Its always possible to weld a cage without cutting hole in the roof it just takes proper planning of how you weld it together and where/how you build the mounting points.

first bar i weld in is always the top windshield bar to the a pillar bars.  Then weld the a pillar bars to the main hoop.  then i slide the whole cage forward and down off the rear shelf to weld on top of the main hoop then weld the main hoop to the floor and build off of that.

959 Toyota Tercel   6x Lemons loser

New England Area roll cages send me an email I'm in Central MA

12

Re: Any thoughts about keeping vehicles road-legal and also LeMons-legal?

Our Alfa is also currently street legal.  With Oregon historic one-time registration street parking is the cheapest storage ever.  Plus we like being able to drive it occasionally back and forth from different team member's houses.

Not that it's currently drivable after the last race.  Working on that.

But we don't need inspections in Oregon, historic plates means no smog so we can cut off and sell the cat. And someday we will probably sell the valuable taillights and swap in cheap ones, but for not it just looks like a crappy old car until you see the cage.

Team LMFAlfaRomeO
1987 Alfa Romeo Milano 2.5

Re: Any thoughts about keeping vehicles road-legal and also LeMons-legal?

I have a PA Antique tag on the Thunderbird. No emissions or inspection req'd, if the car is 25+yrs old. PA also offers Classic tags for 15+ year cars, no emissions, but safety inspection. I kept the lights, turn signals, wipers and stick a Garmin GPS speedo to the windshield when I take it out.

The catch is you cant use the car for "regular" transportation (that shouldn't be a problem), and its supposed to be kept in "as manufactured" condition. They don't ask for pictures anymore, so....
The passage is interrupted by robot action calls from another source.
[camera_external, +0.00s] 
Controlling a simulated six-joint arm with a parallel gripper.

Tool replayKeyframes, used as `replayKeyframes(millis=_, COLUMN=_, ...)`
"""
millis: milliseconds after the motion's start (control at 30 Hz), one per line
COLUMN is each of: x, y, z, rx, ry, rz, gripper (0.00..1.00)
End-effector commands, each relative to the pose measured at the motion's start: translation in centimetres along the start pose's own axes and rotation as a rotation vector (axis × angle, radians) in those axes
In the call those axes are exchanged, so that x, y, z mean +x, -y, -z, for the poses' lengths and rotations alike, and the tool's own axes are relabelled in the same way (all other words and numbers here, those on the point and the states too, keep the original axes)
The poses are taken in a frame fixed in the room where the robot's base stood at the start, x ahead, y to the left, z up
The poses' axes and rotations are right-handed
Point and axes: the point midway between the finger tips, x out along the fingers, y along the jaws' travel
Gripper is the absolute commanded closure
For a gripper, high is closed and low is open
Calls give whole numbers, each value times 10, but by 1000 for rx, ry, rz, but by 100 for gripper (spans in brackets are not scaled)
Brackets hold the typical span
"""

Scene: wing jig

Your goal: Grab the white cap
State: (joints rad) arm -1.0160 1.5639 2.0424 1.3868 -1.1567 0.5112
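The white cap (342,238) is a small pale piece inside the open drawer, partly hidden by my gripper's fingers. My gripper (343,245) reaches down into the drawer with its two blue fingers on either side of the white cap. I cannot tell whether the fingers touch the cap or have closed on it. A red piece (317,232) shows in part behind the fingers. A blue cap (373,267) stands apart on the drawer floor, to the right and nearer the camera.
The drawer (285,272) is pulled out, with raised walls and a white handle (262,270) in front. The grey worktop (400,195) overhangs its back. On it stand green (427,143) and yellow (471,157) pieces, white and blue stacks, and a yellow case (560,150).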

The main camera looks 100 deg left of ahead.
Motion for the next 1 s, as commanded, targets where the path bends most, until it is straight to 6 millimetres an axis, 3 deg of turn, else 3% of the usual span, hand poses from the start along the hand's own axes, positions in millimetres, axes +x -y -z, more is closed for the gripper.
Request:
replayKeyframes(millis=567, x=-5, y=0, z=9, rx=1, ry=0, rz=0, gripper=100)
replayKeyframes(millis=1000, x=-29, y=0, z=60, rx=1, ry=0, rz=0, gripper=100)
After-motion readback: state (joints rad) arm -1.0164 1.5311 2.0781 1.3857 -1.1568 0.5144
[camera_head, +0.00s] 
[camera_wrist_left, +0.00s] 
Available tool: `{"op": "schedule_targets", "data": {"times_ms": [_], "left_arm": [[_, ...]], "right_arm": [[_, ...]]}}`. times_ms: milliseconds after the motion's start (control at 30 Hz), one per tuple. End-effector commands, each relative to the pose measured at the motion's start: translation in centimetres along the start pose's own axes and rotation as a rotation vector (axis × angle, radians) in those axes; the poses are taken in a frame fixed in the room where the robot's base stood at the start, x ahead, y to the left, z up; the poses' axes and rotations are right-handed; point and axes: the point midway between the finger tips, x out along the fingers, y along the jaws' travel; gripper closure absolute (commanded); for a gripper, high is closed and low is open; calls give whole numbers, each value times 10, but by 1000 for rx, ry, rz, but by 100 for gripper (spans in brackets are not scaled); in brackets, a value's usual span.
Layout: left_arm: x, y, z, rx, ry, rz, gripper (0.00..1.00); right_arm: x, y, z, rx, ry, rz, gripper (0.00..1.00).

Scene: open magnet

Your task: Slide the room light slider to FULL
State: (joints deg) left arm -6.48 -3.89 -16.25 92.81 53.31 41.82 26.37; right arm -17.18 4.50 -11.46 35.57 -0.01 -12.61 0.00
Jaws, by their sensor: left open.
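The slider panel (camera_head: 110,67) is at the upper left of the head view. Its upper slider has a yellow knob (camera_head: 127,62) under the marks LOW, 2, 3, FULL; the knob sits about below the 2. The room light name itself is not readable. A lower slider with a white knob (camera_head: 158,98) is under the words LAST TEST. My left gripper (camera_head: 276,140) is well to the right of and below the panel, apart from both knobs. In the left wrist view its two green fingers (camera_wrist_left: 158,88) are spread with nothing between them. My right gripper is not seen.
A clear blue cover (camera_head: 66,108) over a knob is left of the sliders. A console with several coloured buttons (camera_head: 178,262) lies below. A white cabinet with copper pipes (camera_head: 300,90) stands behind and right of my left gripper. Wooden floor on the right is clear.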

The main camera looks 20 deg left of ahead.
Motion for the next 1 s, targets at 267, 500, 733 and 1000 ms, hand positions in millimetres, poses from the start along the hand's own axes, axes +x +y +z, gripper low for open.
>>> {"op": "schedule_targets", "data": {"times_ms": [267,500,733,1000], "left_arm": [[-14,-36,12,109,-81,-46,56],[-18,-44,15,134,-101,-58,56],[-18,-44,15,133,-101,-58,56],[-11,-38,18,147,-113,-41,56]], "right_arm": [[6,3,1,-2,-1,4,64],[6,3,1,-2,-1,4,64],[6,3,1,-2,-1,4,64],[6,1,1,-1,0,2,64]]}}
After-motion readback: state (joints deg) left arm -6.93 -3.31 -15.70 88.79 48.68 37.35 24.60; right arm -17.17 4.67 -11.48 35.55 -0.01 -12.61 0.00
I got pulled over by a Trooper once in the racecar, but only because he was unfamiliar with the Antique tag requirements, I obviously didn't have the inspection/emission stickers in the windshield. He made a couple calls on the side of the highway and let me go.

Interceptor Motorsports
351w Foxy T-Bird - Class B Winner!, 440 Bluesmobile - Judges Choice, Org Choice & IOE!, Camero, Fuego Turbo - Heroic Fix & IOE!